> OBJECTIVE: Reproduce the listing below without any change.

# # #

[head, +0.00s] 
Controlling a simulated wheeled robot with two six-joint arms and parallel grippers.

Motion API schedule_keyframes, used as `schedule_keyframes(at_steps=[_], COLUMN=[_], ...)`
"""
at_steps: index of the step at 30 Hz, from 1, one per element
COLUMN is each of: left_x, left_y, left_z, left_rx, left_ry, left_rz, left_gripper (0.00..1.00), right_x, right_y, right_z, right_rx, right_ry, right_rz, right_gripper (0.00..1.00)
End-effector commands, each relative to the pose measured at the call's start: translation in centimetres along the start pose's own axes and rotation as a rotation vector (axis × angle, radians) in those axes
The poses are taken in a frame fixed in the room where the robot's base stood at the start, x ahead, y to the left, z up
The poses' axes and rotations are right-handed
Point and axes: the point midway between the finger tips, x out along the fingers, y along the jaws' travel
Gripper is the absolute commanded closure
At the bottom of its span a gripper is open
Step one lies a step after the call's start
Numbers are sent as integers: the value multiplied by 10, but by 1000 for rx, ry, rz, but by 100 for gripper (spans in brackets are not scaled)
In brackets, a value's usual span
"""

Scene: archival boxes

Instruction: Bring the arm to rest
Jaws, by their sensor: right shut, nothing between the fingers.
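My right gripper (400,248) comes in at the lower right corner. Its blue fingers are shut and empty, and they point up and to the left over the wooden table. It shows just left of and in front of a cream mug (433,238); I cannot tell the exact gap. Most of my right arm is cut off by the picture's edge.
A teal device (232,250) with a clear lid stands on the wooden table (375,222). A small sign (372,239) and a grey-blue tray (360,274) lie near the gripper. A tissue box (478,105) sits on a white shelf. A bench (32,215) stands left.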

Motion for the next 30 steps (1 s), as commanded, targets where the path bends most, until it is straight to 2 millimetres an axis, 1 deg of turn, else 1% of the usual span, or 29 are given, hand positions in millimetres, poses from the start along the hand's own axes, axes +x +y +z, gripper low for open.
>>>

# # #

> THE OUTPUT:
[head, +0.00s] 
Controlling a simulated wheeled robot with two six-joint arms and parallel grippers.

Motion API schedule_keyframes, used as `schedule_keyframes(at_steps=[_], COLUMN=[_], ...)`
"""
at_steps: index of the step at 30 Hz, from 1, one per element
COLUMN is each of: left_x, left_y, left_z, left_rx, left_ry, left_rz, left_gripper (0.00..1.00), right_x, right_y, right_z, right_rx, right_ry, right_rz, right_gripper (0.00..1.00)
End-effector commands, each relative to the pose measured at the call's start: translation in centimetres along the start pose's own axes and rotation as a rotation vector (axis × angle, radians) in those axes
The poses are taken in a frame fixed in the room where the robot's base stood at the start, x ahead, y to the left, z up
The poses' axes and rotations are right-handed
Point and axes: the point midway between the finger tips, x out along the fingers, y along the jaws' travel
Gripper is the absolute commanded closure
At the bottom of its span a gripper is open
Step one lies a step after the call's start
Numbers are sent as integers: the value multiplied by 10, but by 1000 for rx, ry, rz, but by 100 for gripper (spans in brackets are not scaled)
In brackets, a value's usual span
"""

Scene: archival boxes

Instruction: Bring the arm to rest
Jaws, by their sensor: right shut, nothing between the fingers.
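My right gripper (400,248) comes in at the lower right corner. Its blue fingers are shut and empty, and they point up and to the left over the wooden table. It shows just left of and in front of a cream mug (433,238); I cannot tell the exact gap. Most of my right arm is cut off by the picture's edge.
A teal device (232,250) with a clear lid stands on the wooden table (375,222). A small sign (372,239) and a grey-blue tray (360,274) lie near the gripper. A tissue box (478,105) sits on a white shelf. A bench (32,215) stands left.

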Motion for the next 30 steps (1 s), as commanded, targets where the path bends most, until it is straight to 2 millimetres an axis, 1 deg of turn, else 1% of the usual span, or 29 are given, hand positions in millimetres, poses from the start along the hand's own axes, axes +x +y +z, gripper low for open.
>>>

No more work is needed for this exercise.